I've been reading some of the comments on Dominican Idaho, and I'm surprised at a few of the posts. I guess I shouldn't be. Even some of the people I know who understand the problems with what the deacon said weren't quite sure they heard him correctly.
The problem here is that about half of the people at the 10:00 AM Mass understood him one way. The other half didn't hear it that way. So at very least, the deacon's message was misundersood by half of the people. If nothing else, we should get some clarification about his meaning in a public manner—not in a private session between on parishioner and the deacon. I don't think the deacon has time to meet with half of the members of the parish. If he was misunderstood by those of us who took offense, he needs to explain what he did and did not mean, preferably during the announcements and not as a second follow-up homily.
That's if we really misunderstood him. But I don't think we misunderstood him at all.
The first part of the homily seemed okay, but I knew it was taking a bad turn when he said of the extraordinary ministers* that they can, "wash the dishes, but they can't purify the vessels."

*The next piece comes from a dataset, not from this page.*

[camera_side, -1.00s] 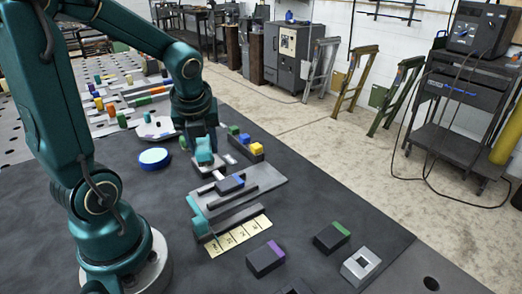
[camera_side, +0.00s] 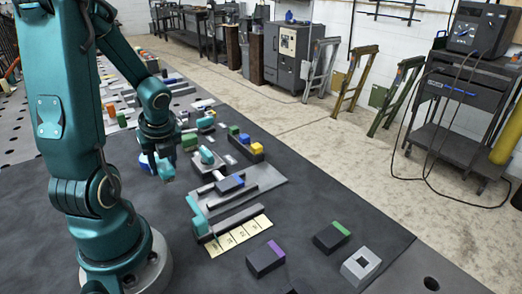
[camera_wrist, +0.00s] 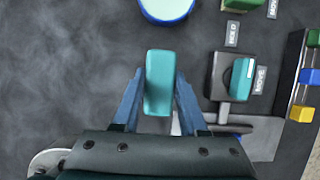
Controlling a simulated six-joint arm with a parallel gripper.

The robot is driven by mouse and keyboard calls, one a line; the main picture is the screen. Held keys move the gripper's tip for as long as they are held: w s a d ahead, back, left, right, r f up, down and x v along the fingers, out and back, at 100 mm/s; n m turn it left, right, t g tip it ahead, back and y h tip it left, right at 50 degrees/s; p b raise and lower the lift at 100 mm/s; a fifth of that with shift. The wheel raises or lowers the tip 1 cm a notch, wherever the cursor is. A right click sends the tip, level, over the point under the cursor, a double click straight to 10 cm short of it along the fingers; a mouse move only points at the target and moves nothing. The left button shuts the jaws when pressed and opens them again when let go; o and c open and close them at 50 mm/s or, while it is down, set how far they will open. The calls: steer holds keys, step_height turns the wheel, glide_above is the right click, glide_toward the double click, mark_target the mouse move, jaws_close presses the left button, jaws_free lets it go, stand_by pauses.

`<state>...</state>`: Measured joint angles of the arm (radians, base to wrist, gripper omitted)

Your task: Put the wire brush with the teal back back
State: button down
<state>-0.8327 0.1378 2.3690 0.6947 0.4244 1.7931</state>
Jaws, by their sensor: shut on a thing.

You see, he was equating these two items. Cleansing the remaining Precious Blood of Christ from the chalice is equal to washing the dishes. Did he say this explicitly? No. And maybe that's not how he meant it. I can give him the benefit of the doubt.
But he went on. He called it a slap in the face of the Laity. Most of the Laity were not aware they'd been "offended" until this point. But by this the Laity were offended in one of two ways: either they took the action of the Church (in Its role as the legislator and arbiter of liturgical practice) as a true personal offence, or they were offended that the deacon would make such a claim.
Then he said, "But let's see it through the other lense."
I thought, "Okay, maybe he'll turn this around."
But that's not what happened. He mentioned the subtle changes that had been talking place, the requirement for extraordinary ministers to wait to come up to the altar, and a few other changes I can't recall. He asked how many more changes supposedly prompted by Vatican II would be rolled back (the sign of peace, altar girls, lay lectors, and who knows what else). He indicated that we needed to educate ourselves about our faith (which, in itself, is a great suggestion, given the correct resources). He said we need to speak up make our voices heard and to challenge such decisions.
What we in the 10:00 Mass did not get to hear was the opinion he voiced concerning the reform of the reform. Here's Mark's recollection:
His final words; more members of the congregation agree with him than me (and that deserves a boast?), and that if the reform of the reform continues, there will be another "Reformation!"
UPDATE: I apparently was not clear about this incident. Apparently, this statement transpired during the conversation after the 8:00 AM Mass. I apologize for the error.
I think the people at coffee and donuts after Mass might've disabused the deacon of that notion, and if you tak a look around the blogosphere, I think that claim is a bit outlandish. But even if it is, we have from him the claim that
- the people's voices should dictate liturgical practice, not the Holy See
- the people of the Church should "challenge" the proper authority of the Holy See
- the people will walk if they don't get their way
There is nothing in that message that reflects on the readings, that expounds on the teaching of the Church, or that in any way elucidates the meaning of Lumen Gentium (as he suggested).
He voiced his opinion, not Catholic teaching. And he encouraged us to challenge legitimate authority.
When one in power over another challenges someone's decision, that is an act befitting the role. When a subject challenges the decisions of his or her ruler, that is an act of disobedience.
What echoes in my ear when I hear such things is an ancient utterance.
Non serviat! "I will not serve!"
And I cannot accept such words from an ordained minister of the Church.
Then came the last dramatic gesture—genuflecting to the people. One person left this comment:
The Deacon at mass had been talking about our call to be "Priest, Prophet and King", and genuflected to the congregation in an act of reverence due all who worship our Lord.
Actually, we are not priest, prophet, and king. Christ is. We are called to share in His office, not to usurp it.
As Mark pointed out very clearly, it is a reserved action. Using it to glorify people is simply wrong. Glorifying people for what they can only do through Christ is wrong. We cannot be Holy in unless we are Holy in Christ.
One last point about Christian charity.
I believe that many of the people defending the deacon are doing so, not because they believe his message to be correct, but because they love the deacon. Well, here's a news flash. We do, too. We might not know him well enough to love him in his individuality, but we love him as a member of the Church, as a member of our community, and as a member of the human race. Some of us are probably not voicing that love very well. In that, we need to repent.
However, what the deacon needs to do is explain to us what he meant. And if he meant what we think he meant, he needs to recant, as it clearly constitutes disobedience to proper authority. I will keep praying that he does so.
*Note I use the term extraordinary ministers rather than Eucharistic ministers. That's because extraordinary ministers of the Eucharist are extra-ordinary—out of the ordinary, to be used in extraordinary circumstances. The fact that they've become so ordinary is part of the problem that is being corrected by the Holy See.